I know you can have stiff (50-60% hydration) starters and liquid (100-125% hydration) starters. I read Bread by Jeffrey Hamelman and he makes reference to being able to convert your starter between the different hydration states, and in an appendix gives specific directions about how to convert a liquid starter to a stiff starter. He doesn't explain how to convert from stiff to liquid. Can this be done successfully?
In his sourdough section, he specifies liquid or stiff starter in each recipe. In the rye section, he just specifies "mature culture" and an amount. Does anyone know if this means liquid or stiff starter?
At the moment I have a 60% hydration white flour (KA Bread flour) starter and a 100% hydration rye flour (Hogson Mills whole rye flour) starter.
So if the rye recipe needs a liquid starter, I'm good to go. If it needs a stiff starter, I have to convert my liquid rye starter to stiff or my stiff white starter to rye, both of which should be do-able.
I tried the rye in Glezer's Blessing of Bread and both times building the rye sour from my 60% hydration white starter, using the Hogson Mills whole rye flour, not the light rye she specifies, as I haven't been able to find any, and after 24 hours I just had a ball of cement. So I thought I'd try one of Hamelman's rye recipes unless someone has a suggestion.

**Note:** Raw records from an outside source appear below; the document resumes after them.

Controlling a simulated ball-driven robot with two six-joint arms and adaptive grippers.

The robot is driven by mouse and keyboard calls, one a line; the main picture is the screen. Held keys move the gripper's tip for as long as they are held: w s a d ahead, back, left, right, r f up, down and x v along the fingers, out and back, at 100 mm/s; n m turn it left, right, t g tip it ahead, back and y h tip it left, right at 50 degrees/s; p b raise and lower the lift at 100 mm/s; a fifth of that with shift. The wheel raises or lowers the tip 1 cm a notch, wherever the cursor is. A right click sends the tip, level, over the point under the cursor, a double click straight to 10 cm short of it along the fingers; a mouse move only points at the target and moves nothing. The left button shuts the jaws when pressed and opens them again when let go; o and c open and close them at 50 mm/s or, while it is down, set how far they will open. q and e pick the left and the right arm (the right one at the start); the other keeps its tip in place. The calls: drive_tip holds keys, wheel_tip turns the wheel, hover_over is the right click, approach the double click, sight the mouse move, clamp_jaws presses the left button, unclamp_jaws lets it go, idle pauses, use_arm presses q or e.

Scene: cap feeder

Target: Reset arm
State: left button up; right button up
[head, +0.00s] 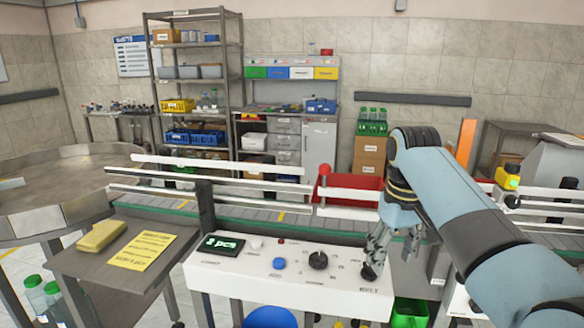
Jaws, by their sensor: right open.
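My right arm comes in from the right edge, and its gripper (392,248) hangs pointing down. The gripper is open and I see nothing between its fingers. It is at the right end of the white control panel (225,279), close to or above its corner; I cannot tell if it touches. The panel has a display reading "2 pcs" (220,245), a blue button (279,263) and a black knob (318,260). My left gripper is not in view.
A conveyor (290,222) with white guide rails runs behind the panel. A red bin (350,188) stands behind the rails. A side table (92,262) at left holds a yellow block (101,236) and a yellow note (142,250). A green bin (410,312) is below the gripper.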

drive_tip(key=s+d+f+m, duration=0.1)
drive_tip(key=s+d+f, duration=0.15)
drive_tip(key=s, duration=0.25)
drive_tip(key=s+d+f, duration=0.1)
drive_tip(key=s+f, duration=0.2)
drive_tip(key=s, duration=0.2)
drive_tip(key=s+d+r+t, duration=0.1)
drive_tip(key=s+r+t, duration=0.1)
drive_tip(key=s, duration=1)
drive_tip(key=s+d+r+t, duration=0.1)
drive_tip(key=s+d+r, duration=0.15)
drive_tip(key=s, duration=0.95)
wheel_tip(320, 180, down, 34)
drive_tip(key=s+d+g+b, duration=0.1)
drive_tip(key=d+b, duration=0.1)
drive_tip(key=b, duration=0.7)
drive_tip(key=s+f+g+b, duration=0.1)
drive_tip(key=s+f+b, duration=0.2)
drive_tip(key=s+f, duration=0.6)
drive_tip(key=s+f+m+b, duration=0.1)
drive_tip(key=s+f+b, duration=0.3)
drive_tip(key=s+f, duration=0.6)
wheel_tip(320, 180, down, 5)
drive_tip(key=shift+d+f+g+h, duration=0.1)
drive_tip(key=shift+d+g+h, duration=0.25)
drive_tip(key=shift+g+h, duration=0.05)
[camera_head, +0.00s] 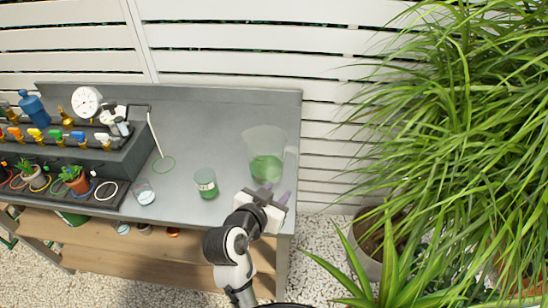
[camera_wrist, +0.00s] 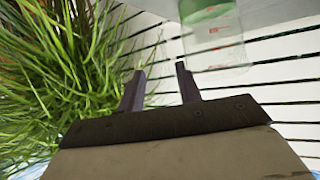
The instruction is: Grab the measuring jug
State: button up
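The measuring jug (camera_head: 264,140) is clear, with a handle on its right side and green contents at the bottom. It stands upright near the right end of the grey bench. In the wrist view the jug (camera_wrist: 222,52) appears upside down at the top right, with red marks on its wall; its handle cannot be made out there. My gripper (camera_head: 277,194) is just in front of the jug, at the bench's front right. In the wrist view my gripper (camera_wrist: 160,70) has its two fingers apart, with nothing between them. The jug lies outside the fingers, to their right.
A small beaker with green contents (camera_head: 206,184) and a small glass (camera_head: 144,192) stand left of the jug on the bench (camera_head: 225,115). A rack with coloured valves (camera_head: 85,140) fills the left end. A large grassy plant (camera_head: 470,130) is at the right.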

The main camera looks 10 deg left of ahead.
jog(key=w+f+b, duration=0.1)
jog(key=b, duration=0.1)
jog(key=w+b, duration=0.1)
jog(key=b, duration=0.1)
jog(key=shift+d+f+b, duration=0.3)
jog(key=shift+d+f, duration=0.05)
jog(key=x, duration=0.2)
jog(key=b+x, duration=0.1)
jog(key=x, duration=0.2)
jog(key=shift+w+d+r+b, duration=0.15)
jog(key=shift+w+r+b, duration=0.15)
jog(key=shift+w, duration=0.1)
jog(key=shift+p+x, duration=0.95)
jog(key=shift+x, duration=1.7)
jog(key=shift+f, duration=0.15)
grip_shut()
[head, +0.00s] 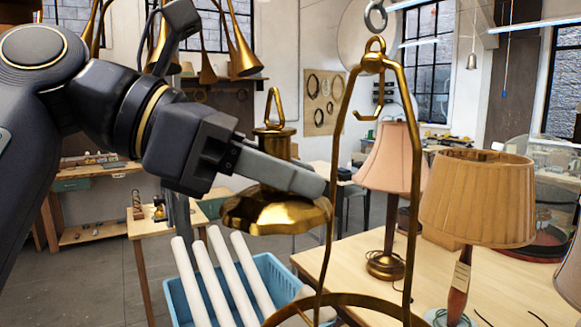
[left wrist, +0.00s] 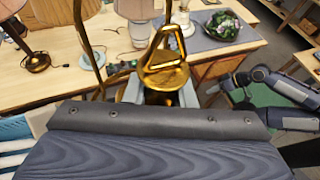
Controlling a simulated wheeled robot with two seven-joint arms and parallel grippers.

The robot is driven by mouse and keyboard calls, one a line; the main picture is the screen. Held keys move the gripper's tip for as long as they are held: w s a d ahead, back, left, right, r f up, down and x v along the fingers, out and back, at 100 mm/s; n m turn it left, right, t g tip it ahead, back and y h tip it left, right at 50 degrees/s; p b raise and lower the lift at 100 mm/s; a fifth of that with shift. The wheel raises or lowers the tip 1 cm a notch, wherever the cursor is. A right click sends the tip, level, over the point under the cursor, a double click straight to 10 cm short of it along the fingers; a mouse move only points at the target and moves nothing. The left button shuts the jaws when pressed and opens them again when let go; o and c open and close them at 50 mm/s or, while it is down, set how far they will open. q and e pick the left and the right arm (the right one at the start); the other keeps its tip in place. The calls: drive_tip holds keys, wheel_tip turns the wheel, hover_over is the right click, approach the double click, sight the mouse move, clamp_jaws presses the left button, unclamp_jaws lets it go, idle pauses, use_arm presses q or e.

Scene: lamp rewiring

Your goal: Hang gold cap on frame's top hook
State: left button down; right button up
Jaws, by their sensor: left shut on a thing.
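My left gripper (head: 300,178) is shut on the gold cap (head: 275,212) around its narrow neck. The cap hangs upright, flared dish down and triangular loop up. It also shows in the left wrist view (left wrist: 163,78), in front of the gripper. The gold frame (head: 416,170) stands just right of the cap. Its top hook (head: 372,112) curls below the apex, higher than the dish and right of the cap's loop. The loop and hook are apart. In the left wrist view, my right arm reaches in from the right; its gripper (left wrist: 222,88) is too small to read.
A blue crate (head: 277,275) with white tubes stands below the cap. A wooden table (head: 500,280) at right bears a pink-shaded lamp (head: 394,160) and a tan-shaded lamp (head: 475,198). More brass cones hang behind.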

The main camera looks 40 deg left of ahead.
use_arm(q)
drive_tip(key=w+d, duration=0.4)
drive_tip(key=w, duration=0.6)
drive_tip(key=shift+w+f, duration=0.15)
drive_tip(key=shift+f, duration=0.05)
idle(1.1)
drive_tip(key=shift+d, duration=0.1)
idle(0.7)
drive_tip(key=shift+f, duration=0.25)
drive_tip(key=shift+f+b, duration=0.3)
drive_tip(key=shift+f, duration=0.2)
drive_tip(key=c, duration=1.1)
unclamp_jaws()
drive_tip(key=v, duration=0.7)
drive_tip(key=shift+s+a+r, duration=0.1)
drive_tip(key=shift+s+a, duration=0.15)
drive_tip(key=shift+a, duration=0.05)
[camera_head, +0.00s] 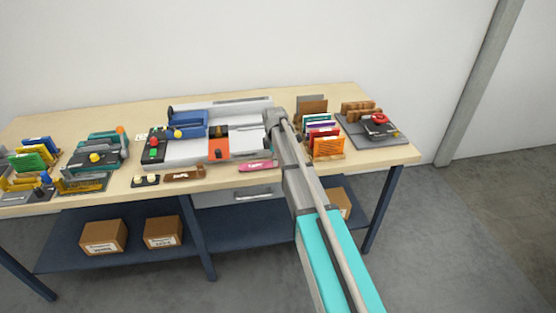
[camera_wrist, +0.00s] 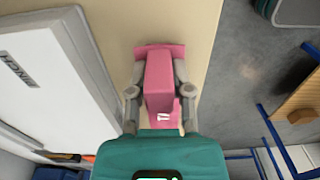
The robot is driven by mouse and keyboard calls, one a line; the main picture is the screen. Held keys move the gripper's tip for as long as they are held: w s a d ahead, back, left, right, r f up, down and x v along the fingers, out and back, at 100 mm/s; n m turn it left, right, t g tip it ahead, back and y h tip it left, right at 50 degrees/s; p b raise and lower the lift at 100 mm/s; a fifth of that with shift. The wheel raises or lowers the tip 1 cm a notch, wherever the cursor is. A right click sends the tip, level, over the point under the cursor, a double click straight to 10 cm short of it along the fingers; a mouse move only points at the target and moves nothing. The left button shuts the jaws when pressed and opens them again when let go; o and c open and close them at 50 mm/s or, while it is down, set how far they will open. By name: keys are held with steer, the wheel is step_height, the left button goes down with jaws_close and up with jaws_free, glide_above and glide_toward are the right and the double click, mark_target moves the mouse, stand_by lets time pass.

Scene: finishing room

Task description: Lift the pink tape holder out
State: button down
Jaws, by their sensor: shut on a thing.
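In the wrist view the pink tape holder (camera_wrist: 160,78) stands between the two grey fingers of my gripper (camera_wrist: 158,92). The fingers press on its two long sides. Its wider pink end shows beyond the fingertips, and a small white marking is on its near part. In the head view the pink holder (camera_head: 257,166) shows near the table's front edge, just left of my arm. My fingers cannot be made out there; the arm hides that spot. I cannot tell if the holder touches the tabletop.
A grey machine (camera_head: 180,155) with an orange part (camera_head: 219,148) stands close behind the holder. A brown holder (camera_head: 184,174) lies to the left. A rack of colored folders (camera_head: 320,140) is right of my arm. The table's front edge is close, with floor beyond.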

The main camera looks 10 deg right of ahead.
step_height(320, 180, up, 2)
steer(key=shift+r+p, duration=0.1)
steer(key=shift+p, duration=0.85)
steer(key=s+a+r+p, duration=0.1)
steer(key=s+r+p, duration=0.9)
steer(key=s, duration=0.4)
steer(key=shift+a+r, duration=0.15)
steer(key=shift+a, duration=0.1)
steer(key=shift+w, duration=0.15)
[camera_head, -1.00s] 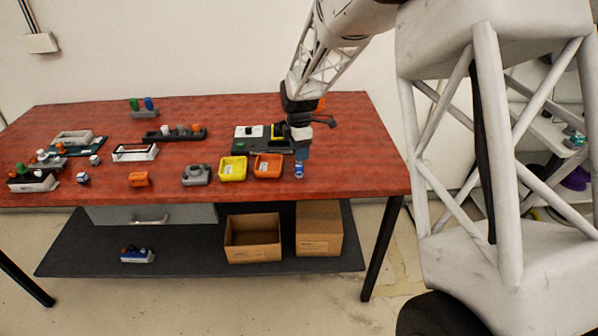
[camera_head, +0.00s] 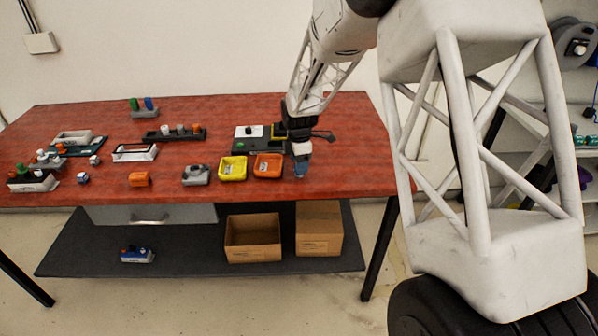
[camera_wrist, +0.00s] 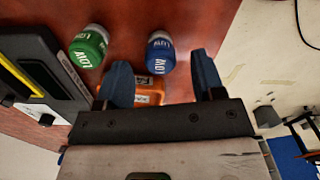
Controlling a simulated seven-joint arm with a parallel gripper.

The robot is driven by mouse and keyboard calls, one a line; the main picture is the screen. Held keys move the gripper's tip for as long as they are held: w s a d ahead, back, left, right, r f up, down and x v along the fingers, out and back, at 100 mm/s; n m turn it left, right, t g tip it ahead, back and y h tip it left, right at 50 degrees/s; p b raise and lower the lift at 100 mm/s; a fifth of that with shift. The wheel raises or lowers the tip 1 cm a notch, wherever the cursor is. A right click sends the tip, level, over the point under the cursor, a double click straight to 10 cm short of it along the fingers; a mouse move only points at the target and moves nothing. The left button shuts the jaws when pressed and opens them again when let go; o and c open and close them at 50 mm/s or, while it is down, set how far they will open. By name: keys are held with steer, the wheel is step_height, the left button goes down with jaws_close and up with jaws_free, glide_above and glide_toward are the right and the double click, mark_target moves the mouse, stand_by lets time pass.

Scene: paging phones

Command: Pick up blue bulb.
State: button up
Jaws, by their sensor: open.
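My gripper (camera_wrist: 162,62) is open, with one blue finger on each side of the bulb in that picture. Clear gaps show on both sides, and I cannot tell how far below the fingertips the bulb is. In the head view my gripper (camera_head: 300,170) is low at the table's right front, beside the orange tray, and hides most or all of the bulb there.
A green bulb (camera_wrist: 88,47) stands left of the blue one, close to the left finger. An orange tray (camera_head: 268,166) and a yellow tray (camera_head: 233,168) sit left of my gripper. A dark device (camera_head: 250,146) lies behind them. The table's front edge is close.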

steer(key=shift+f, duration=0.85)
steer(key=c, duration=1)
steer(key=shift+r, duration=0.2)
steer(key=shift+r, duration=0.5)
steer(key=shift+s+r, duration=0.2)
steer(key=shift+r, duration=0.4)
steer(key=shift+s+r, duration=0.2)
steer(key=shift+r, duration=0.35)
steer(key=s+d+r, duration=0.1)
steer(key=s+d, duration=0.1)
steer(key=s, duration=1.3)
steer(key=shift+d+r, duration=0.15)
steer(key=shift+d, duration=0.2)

Finally, for the 1-2-3 sourdough, can someone just confirm that this is the process:
Mix the discard starter (with water added to the equivalent of 100% hydration), with double that weight of water and triple that weight of flour. Let sit for 15-30 minutes of autolyse. Then knead or stretch and fold in the bowl fo develop the gluten. Form into a ball and let ferment (What is the endpoint for this fermenting period, a certain increase in dough volume or a time period?). Divide the dough and shape it. Let if proof (again, is there an endpoint for this, the finger in the dough imprint test?) Score it. Then bake (425-450 dF for a free form loaf on a baking stone, and a bit lower for a pan loaf) until 190-200 internal temperature.
Finally, what can I do with my discards besides 1-2-3 sourdough? I found a waffle recipe in KA All Purpose Baking Cookbook (which I just borrowed from the libraby) but I don't own a waffle iron.
Thanks for everyone for their patience with my questions.